> _OBJECTIVE_
Lines that contain "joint" are to be counted; give only their number.
*** DATASET ENTRIES
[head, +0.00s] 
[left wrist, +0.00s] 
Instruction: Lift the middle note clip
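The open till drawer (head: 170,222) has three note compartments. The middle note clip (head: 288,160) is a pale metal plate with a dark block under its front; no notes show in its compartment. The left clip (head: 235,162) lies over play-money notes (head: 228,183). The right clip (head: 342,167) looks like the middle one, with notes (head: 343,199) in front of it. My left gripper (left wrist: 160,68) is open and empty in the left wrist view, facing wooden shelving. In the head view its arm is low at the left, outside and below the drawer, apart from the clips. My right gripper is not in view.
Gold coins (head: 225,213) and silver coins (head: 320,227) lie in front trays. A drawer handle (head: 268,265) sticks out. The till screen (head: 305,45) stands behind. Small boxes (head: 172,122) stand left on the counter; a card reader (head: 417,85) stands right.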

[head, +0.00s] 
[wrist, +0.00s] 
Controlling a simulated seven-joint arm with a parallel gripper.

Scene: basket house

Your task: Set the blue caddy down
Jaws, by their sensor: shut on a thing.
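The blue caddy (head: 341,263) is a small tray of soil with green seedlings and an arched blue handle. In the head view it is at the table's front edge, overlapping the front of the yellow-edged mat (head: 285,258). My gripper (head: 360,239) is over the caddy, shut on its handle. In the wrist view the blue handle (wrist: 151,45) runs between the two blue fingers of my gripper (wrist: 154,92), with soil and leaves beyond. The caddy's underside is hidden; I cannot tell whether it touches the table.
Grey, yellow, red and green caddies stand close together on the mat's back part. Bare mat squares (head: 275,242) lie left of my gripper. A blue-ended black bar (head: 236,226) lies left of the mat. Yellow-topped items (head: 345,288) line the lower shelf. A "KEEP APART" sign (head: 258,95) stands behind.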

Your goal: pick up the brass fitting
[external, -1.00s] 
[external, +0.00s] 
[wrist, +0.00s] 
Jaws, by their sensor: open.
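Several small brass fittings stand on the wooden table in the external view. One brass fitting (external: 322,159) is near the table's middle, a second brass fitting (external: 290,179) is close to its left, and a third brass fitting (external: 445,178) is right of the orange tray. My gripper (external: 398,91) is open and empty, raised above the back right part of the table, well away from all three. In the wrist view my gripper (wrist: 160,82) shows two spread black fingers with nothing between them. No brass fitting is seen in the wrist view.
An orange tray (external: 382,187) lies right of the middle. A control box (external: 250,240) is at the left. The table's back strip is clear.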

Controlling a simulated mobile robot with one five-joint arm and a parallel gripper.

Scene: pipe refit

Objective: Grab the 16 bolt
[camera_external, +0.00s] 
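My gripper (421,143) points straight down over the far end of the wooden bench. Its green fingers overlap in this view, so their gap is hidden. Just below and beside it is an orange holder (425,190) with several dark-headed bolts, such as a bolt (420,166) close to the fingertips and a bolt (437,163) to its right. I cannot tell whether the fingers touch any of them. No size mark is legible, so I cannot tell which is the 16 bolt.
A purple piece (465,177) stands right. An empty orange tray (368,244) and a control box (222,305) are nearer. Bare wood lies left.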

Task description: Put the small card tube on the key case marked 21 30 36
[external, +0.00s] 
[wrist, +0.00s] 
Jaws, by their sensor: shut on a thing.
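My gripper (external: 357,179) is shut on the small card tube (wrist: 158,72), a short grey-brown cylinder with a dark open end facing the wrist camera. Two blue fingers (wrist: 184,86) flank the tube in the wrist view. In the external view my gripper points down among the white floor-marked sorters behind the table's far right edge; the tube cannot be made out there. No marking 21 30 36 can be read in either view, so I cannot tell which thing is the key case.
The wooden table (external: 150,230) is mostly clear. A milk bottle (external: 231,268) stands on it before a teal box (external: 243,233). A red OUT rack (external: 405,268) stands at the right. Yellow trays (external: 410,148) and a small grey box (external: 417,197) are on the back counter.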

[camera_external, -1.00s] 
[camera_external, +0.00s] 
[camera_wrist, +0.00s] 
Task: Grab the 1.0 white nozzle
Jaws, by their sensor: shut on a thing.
******
> _CORRECT RESULT_
2